First, I may not make the opening salvo, as this would be considered "betting against yourself." However, I would sit down with the defendant's attorney and go through the same analysis, with one small difference. I would look at the upper range of success. Rather than a 50% probability, I would make a cogent case as to why the likelihood of success is 75%, or some other justifiable percentage.
So I start by saying the case is worth $375,000 on day one. Recognizing that my client is saving litigation costs, I would discount the amount to, say, $300,000. However, I would make it clear that the $75,000 discount is to account for the litigation costs and that the settlement offer will go up by a similar amount. In other words, if $10,000 is spent on the case in the first month, the settlement offer goes up to $310,000.
Also, look at it this way. On a $500,000 claim, at a 75% probability of success, less $100,000 in litigation costs, the estimated net return on going to trial is $275,000. If the defendant comes back with an offer of $300,000, you have done well.
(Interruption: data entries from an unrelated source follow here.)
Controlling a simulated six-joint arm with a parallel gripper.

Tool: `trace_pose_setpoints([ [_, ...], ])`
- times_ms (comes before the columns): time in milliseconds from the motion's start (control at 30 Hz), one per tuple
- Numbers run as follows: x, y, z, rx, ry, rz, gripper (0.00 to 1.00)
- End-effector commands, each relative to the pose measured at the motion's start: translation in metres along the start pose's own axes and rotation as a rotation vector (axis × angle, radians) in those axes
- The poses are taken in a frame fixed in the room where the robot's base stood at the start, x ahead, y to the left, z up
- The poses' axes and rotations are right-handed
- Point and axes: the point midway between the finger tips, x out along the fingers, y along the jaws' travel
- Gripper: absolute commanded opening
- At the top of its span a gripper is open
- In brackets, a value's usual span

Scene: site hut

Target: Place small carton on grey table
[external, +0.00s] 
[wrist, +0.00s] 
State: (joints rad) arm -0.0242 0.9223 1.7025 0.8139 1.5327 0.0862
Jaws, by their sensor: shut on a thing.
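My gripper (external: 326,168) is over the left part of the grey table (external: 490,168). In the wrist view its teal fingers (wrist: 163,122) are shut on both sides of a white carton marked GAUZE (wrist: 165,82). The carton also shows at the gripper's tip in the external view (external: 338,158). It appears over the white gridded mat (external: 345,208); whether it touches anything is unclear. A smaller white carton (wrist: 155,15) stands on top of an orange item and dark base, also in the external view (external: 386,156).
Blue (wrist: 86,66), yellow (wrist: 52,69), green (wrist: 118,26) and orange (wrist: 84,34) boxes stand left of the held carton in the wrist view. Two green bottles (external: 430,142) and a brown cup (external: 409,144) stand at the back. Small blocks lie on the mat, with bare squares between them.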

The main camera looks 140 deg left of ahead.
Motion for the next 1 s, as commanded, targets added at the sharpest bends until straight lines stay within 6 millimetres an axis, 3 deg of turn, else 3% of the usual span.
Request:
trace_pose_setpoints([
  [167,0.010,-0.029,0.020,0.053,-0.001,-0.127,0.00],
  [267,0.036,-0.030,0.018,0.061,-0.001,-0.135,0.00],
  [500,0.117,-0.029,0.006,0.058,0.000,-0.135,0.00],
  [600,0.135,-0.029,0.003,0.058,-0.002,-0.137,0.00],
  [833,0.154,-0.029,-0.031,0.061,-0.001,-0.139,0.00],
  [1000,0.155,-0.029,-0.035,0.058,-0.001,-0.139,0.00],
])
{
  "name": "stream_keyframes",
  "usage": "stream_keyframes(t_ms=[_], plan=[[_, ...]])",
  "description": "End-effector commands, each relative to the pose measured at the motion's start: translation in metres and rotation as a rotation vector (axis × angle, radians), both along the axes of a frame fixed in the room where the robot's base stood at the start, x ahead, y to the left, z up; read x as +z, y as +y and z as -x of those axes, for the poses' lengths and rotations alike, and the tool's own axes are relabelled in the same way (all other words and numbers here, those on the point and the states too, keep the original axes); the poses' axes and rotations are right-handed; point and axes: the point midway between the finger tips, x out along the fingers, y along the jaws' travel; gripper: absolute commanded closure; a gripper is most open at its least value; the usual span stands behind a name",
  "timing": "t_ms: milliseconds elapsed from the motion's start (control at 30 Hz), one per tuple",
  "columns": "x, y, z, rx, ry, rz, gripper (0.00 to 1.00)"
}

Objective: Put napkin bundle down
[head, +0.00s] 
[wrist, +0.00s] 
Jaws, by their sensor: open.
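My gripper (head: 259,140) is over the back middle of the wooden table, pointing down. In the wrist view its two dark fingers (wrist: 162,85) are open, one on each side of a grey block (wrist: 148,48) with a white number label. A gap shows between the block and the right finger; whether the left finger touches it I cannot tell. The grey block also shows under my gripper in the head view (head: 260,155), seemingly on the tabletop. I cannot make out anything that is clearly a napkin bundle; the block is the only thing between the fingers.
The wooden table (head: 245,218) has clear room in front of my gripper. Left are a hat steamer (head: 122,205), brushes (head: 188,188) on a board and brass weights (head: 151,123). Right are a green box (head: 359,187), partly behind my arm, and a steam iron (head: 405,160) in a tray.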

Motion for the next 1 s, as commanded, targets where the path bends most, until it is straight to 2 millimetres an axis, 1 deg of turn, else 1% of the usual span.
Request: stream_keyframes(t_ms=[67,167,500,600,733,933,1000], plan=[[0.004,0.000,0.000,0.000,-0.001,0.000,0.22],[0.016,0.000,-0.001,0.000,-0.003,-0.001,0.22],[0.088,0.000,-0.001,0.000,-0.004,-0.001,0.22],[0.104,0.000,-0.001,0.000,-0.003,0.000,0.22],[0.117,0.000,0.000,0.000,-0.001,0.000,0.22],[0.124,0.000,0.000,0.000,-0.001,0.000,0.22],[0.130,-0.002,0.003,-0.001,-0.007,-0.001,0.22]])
Not only is the money in your pocket, you have avoided paying your lawyer, eliminated the uncertainties of the case and, most importantly, get to move on with your business.
One of the lines I hear so often from new clients is "I don’t care how much it will cost; it's the principle of the matter." Let me tell you something: It's always the principle of the matter until the first bill arrives in your mailbox. Make a business decision: Do the math.